2021-06-13T03:03:01+0900: This is now outdated. I don’t use Pollen on this site any more.
History
This blog went through many iterations.
- It started as a Jekyll site hosted on Github Pages (replacing an old blog hosted on Blogger, which was just a list of UTAU cover announcements),
- then I moved it to Frog, then to just Pollen, then back to Frog but using Pollen as a preprocessor,
- then completely back to Pollen in 2018.
Now I’ve added another layer: content is now written in Org mode and converted to Pollen Markup with ox-pollen.
This blog stagnated
My private notes and this blog had always been quite separated. I’d take notes for myself, but this site was just left to rot. This was because the markup format is quite different from my private notes (previously in Markdown, now in Org mode), and because they are separate repositories — I just don’t open my blog project that often.
It doesn’t help that Pollen Markup is, by design, incredibily flexible — so in effect I’ve had to build up my own inventory of markup functions and maintain them.
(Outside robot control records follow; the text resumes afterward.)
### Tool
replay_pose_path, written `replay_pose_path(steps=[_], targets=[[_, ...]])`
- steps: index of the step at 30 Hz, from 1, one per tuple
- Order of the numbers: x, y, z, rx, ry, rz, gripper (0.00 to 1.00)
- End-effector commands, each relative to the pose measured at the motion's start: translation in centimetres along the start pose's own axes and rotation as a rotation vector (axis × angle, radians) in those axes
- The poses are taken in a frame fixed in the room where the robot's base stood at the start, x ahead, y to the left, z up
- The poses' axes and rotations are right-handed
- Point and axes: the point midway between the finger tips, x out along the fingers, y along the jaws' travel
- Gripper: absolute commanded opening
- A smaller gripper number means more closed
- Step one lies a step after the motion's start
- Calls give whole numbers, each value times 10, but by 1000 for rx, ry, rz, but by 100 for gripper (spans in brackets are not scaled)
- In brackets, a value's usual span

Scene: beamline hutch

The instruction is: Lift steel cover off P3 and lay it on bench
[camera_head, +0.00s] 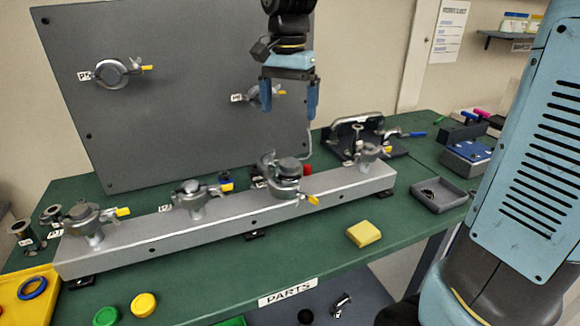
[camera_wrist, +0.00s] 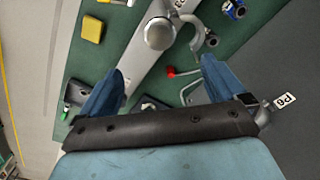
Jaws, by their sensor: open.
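P3 is the third port from the left on the long grey rail (camera_head: 235,216). Its round steel cover (camera_head: 289,166) sits on top of the port, and it shows in the wrist view as a grey disc (camera_wrist: 159,33). A curved clamp arm (camera_wrist: 192,36) stands swung out beside the cover; its yellow handle (camera_head: 313,200) is at the front. My gripper (camera_head: 289,97) points down above P3, open and empty, clear of the cover. In the wrist view the cover lies ahead of the space between my fingertips (camera_wrist: 163,68). The bench (camera_head: 215,277) is green.
Clamped ports stand on the rail either side of P3. A grey upright panel (camera_head: 180,135) with more ports is behind. On the bench are a yellow block (camera_head: 363,233), a grey tray (camera_head: 440,194) and yellow and green caps (camera_head: 143,304). Bare bench lies in front of the rail.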

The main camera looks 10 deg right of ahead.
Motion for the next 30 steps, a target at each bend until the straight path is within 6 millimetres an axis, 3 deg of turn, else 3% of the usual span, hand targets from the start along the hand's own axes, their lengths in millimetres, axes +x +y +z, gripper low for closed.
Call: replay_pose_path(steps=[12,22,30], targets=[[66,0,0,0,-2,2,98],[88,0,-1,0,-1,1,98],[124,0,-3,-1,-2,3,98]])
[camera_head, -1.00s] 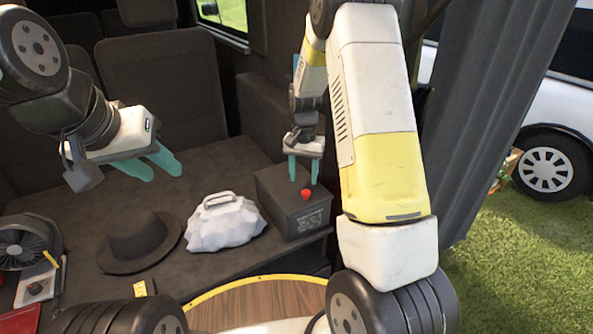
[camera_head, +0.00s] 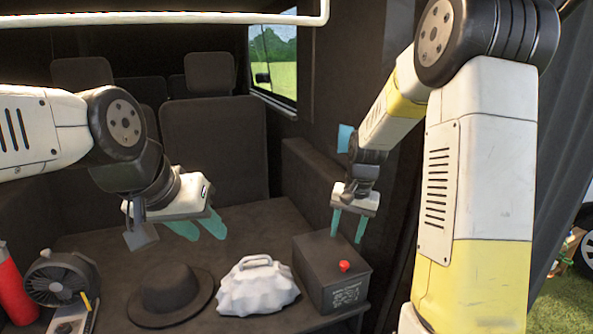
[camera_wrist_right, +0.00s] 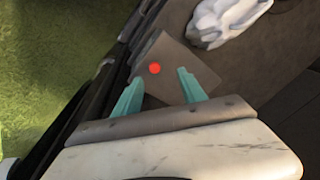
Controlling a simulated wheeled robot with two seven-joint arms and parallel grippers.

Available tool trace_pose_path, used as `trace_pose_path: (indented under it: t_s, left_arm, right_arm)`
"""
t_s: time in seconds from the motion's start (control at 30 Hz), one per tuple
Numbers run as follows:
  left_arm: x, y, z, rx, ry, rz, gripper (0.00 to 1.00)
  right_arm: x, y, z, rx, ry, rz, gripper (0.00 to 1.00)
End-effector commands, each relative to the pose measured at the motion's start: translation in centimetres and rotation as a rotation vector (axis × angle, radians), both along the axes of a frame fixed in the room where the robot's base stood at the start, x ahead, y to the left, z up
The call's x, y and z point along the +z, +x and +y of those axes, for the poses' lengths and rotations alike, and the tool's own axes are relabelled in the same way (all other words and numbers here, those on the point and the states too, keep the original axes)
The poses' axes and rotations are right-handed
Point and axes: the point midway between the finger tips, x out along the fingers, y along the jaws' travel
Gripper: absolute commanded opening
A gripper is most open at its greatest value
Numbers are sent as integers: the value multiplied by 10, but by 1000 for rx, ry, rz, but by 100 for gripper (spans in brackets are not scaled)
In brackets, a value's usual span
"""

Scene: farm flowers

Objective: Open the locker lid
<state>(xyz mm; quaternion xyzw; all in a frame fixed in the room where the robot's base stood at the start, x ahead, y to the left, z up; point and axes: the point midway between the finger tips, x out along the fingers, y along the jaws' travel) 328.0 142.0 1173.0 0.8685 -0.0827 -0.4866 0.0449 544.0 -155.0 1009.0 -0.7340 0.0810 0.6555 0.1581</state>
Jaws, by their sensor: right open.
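The locker (camera_head: 325,280) is a dark box with a red knob (camera_head: 344,266) on its top, at the right end of the dark cargo floor. Its lid looks shut. The box (camera_wrist_right: 172,58) and red knob also show in the right wrist view, ahead of the fingertips. My right gripper (camera_head: 347,232) is open and empty, with teal fingers pointing down above the box and apart from it. It also shows in the right wrist view (camera_wrist_right: 160,90). My left gripper (camera_head: 200,228) is in the air above the hat, its teal fingers apart with nothing seen between them.
A white bag (camera_head: 257,288) stands just left of the box. A dark hat (camera_head: 170,294), a fan (camera_head: 60,280) and a red cylinder (camera_head: 14,290) are further left. Seats (camera_head: 210,135) stand behind. A dark side wall (camera_head: 340,150) rises close behind the box.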

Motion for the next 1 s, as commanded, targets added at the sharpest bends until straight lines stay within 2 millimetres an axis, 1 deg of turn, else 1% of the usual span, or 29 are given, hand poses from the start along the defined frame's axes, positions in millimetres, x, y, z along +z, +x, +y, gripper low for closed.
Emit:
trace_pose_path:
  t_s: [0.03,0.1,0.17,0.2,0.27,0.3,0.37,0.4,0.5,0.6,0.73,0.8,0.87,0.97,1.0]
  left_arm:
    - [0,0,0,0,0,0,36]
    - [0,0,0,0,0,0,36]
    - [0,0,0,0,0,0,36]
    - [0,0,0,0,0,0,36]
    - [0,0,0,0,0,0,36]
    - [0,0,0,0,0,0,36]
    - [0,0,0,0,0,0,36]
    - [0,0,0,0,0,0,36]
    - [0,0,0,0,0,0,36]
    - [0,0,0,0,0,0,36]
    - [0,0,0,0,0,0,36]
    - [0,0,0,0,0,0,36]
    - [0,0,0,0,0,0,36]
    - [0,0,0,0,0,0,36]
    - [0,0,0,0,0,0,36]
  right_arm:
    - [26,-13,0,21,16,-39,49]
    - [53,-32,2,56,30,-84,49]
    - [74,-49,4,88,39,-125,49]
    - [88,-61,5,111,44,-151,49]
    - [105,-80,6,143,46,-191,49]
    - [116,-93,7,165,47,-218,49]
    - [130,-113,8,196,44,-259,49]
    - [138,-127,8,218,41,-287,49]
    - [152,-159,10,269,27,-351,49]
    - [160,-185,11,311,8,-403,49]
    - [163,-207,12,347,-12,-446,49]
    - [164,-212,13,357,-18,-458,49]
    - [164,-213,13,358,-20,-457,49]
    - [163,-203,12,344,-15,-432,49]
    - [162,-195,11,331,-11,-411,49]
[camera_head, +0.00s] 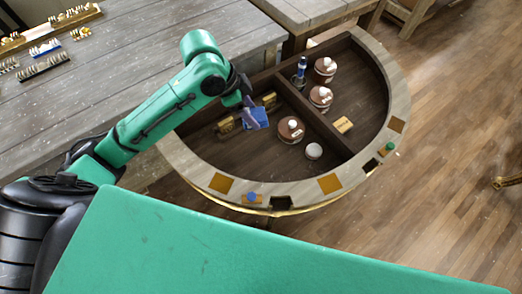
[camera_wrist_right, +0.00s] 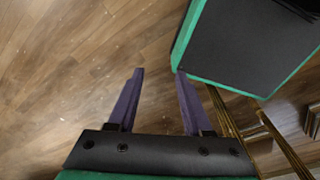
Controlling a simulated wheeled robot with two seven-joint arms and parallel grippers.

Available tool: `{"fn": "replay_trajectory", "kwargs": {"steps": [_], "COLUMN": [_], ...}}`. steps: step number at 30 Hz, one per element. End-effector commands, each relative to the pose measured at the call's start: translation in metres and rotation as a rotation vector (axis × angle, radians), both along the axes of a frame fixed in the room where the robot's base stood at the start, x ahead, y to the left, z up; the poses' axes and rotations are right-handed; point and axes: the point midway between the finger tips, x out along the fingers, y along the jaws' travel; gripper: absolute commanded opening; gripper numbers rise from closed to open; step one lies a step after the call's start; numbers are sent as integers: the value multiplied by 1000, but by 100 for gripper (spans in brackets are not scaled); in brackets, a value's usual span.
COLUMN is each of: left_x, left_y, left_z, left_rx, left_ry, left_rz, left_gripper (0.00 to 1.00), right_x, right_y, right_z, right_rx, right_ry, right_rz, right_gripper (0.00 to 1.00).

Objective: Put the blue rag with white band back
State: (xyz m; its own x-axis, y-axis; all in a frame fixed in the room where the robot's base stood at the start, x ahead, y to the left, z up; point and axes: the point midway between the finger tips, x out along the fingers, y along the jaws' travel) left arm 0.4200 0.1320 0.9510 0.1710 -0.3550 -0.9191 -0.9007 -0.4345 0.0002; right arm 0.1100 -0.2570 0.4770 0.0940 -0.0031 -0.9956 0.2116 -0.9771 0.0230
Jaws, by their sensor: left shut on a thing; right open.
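The blue rag (camera_head: 258,118) is in the left part of the half-round console (camera_head: 207,180) in the head view. It is small here, and I cannot make out its white band clearly. My left gripper (camera_head: 250,112) comes down over the console's recessed dark interior and is shut on the blue rag. Its fingers hide part of the rag, and I cannot tell whether the rag touches the floor of the compartment. My right gripper (camera_wrist_right: 160,73) shows in the right wrist view, open and empty above the wooden floor.
A divider (camera_head: 315,115) splits the console. Brown jars (camera_head: 290,130), a dark bottle (camera_head: 300,72), a white round item (camera_head: 314,151) and yellowish blocks (camera_head: 343,125) stand inside. A grey plank table (camera_head: 130,60) with small items adjoins at left. Wooden floor (camera_head: 455,130) is open at right.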

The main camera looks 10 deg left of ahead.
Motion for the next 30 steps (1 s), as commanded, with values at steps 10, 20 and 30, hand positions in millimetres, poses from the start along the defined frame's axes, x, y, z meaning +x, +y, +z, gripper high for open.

Moving away from Frog was a step to reduce the amount of code I had to maintain. From what I remember (I moved away from Frog in 2018), I had to carefully make sure that each tag function evaluates to Markdown or HTML in the right context.
This has left me wanting to overhaul the site, like, completely: move away from Pollen, maybe to Eleventy or to Hugo, build the entire site from the ground up. But I never found the motivation to do it, because it just seemed like too much work for not much to gain.
While my private notes evolved
Meanwhile I started learning more methods of note taking — from just a list of notes on Simplenote, to throwing every diary entry into one big Org file, eventually back to putting each diary entry in its own file, but interlinked with other notes like a Zettelkasten.
I discovered Org-roam, and developed my own reimplementation of backlinks because I thought it didn’t have to be that complex. But it turns out trying to implement backlinks that integrate with Org mode is pretty hard by myself, so I moved to Org-roam and submitted pull requests to it instead.
Parts of my private notes started to resemble a blog, and after reading swyx - Learn in public I started thinking that I want a way to publish them.
The result is ox-pollen, which hopefully will allow me to publish my notes a lot more easily.
Current infrastructure of this site
Hosting
The source code is hosted on Github. Continuous integration is set up on builds.sr.ht. Whenever I push to the repository, a job will be started to build the site and deploy it to Netlify.
Building
The build process is driven by Make. Ideally I want all dependencies to be expressed in Make instead of in Pollen’s index.ptree, but it’s still fine without it.
- All Org files are converted into Pollen Markup.
- The main (and only) template is preprocessed.
- Category and tag pages are generated and rendered.
- HTML files are built after all categories, tags, templates, and Pollen Markup files are ready.
- CSS also gets built.
- The end result is “published” into a finished folder with
raco pollen publish
, - then that folder is zipped with
7z
.
The final result is a public.zip
file, which is then submitted to Netlify through its API.
Using builds.sr.ht
This all happens on builds.sr.ht. I replaced Travis CI with it because the Travis website is just too heavy. Often it just wouldn’t load even though I just wanted to see the build log.
There are also two features in builds.sr.ht that made using it less painful than Travis:
- The ability to submit a build recipe directly so you don’t have to keep force-pushing to the repository to initiate builds (or to not force-push, resulting in a dozen “try to fix CI” commits)
- SSH access for failed builds which allows for easy inspection into what went wrong.